Réunion du 18 janvier 2012 à 9h00
Commission des affaires étrangères

Photo issue du site de l'Assemblée nationale ou de WikipediaÉric Woerth, rapporteur :

Avant d'en venir aux relations économiques entre les deux pays, je vais dire quelques mots de notre coopération avec l'Inde dans le secteur du nucléaire et dans celui de la défense et de la sécurité, qui sont deux des trois volets de notre partenariat stratégique (le troisième étant l'espace).

La coopération de la France avec l'Inde dans le domaine nucléaire est ancienne, mais connaît de nouveaux développements depuis que le Groupe des fournisseurs nucléaires a autorisé, le 10 septembre 2008, les transferts de technologies en sa faveur, sous réserve d'un certain nombre de garanties. L'Inde a en effet décidé que la part du nucléaire dans son mix énergétique devait passer de 3 % actuellement à 20 % d'ici 2020, pour une production énergétique qui devrait doubler. Afin d'accélérer le développement de son parc nucléaire, elle souhaite recourir à des technologies étrangères. Elle a conclu des accords dans ce but avec plusieurs Etats, dont la France. Un accord-cadre franco-indien a été signé dès le 30 septembre 2008.

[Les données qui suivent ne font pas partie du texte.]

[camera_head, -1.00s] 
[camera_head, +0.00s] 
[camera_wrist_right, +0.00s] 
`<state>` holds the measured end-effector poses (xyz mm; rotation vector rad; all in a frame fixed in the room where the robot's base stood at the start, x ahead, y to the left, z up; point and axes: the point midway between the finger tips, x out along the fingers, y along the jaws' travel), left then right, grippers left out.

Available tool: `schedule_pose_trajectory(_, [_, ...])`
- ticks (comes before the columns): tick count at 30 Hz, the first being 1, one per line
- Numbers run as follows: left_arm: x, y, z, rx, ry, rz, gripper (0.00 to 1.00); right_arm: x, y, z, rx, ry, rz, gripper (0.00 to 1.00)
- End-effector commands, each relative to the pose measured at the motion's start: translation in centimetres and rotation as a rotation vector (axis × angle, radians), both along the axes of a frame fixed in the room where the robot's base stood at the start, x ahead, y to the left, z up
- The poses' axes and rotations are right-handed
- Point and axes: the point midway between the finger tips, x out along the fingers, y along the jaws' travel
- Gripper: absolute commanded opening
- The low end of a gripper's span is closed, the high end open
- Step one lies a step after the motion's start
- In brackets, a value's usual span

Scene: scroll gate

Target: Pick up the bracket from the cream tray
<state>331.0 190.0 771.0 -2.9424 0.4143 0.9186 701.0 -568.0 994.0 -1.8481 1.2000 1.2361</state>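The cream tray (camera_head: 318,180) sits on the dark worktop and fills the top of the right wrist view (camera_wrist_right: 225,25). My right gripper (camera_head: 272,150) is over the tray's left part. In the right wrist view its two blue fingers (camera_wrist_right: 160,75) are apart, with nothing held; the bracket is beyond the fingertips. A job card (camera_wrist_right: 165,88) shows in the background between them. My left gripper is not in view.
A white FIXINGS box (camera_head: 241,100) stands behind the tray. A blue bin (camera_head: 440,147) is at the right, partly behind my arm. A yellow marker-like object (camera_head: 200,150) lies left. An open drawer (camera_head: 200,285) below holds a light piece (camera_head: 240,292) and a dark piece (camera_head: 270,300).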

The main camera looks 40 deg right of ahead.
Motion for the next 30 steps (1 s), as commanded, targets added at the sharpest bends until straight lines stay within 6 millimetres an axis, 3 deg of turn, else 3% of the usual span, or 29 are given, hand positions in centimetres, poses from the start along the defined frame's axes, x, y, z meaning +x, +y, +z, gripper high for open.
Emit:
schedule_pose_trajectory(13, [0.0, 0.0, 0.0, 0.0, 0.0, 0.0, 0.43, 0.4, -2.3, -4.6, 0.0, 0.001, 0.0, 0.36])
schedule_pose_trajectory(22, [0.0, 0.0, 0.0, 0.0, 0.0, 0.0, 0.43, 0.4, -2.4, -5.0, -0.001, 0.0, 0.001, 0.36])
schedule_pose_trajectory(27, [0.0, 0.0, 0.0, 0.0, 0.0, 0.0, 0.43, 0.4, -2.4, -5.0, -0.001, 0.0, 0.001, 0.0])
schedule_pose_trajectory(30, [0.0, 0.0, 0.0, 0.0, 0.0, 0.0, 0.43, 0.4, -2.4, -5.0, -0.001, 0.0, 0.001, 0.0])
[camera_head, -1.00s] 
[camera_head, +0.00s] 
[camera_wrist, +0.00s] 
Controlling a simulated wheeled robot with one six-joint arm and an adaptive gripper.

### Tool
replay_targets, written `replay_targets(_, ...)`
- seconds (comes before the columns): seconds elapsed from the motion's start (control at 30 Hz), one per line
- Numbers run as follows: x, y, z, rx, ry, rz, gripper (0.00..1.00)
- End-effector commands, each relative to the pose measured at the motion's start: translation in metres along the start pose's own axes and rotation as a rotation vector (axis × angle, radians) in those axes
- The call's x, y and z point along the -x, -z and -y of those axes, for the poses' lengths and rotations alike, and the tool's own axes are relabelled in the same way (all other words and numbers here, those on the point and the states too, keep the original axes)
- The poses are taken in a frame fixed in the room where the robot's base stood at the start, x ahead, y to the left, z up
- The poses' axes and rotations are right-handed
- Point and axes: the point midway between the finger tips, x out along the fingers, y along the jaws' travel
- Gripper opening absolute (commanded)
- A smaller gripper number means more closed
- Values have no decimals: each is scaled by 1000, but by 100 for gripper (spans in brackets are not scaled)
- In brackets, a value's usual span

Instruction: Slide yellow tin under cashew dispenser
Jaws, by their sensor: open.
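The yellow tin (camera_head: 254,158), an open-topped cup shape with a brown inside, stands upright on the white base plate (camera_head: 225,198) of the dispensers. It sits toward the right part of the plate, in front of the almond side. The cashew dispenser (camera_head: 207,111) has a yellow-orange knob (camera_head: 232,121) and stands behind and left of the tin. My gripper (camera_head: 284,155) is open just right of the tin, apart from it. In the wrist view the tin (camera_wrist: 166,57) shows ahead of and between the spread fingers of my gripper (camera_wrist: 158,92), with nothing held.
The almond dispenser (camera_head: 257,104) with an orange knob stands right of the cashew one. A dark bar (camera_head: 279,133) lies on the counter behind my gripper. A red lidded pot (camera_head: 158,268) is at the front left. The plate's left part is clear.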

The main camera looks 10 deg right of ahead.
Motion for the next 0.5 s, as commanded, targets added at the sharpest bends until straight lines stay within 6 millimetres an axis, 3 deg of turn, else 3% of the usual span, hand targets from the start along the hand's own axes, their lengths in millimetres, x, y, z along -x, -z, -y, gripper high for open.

Cette coopération comporte un important volet scientifique, sur lequel je reviendrai tout à l'heure à propos d'un accord bilatéral relatif à la répartition des droits de propriété intellectuelle dans les accords de développement des utilisations pacifiques de l'énergie nucléaire.

Elle a aussi un volet industriel très prometteur. Le projet franco-indien le plus ambitieux concerne la fourniture par Areva à l'opérateur nucléaire public indien NPCIL de six EPR sur le site de Jaitapur, au sud de Bombay ; les six réacteurs produiraient de l'ordre de 10 000 MW, sur ce qui serait le plus important site de production d'électricité du pays. Un accord (MoU) pour la fourniture de deux premiers EPR et du combustible nécessaire à leur exploitation a été signé en ce sens en février 2009. Depuis, les discussions commerciales sont en cours entre les deux entreprises pour la première phase du projet, consistant en la fourniture de deux EPR.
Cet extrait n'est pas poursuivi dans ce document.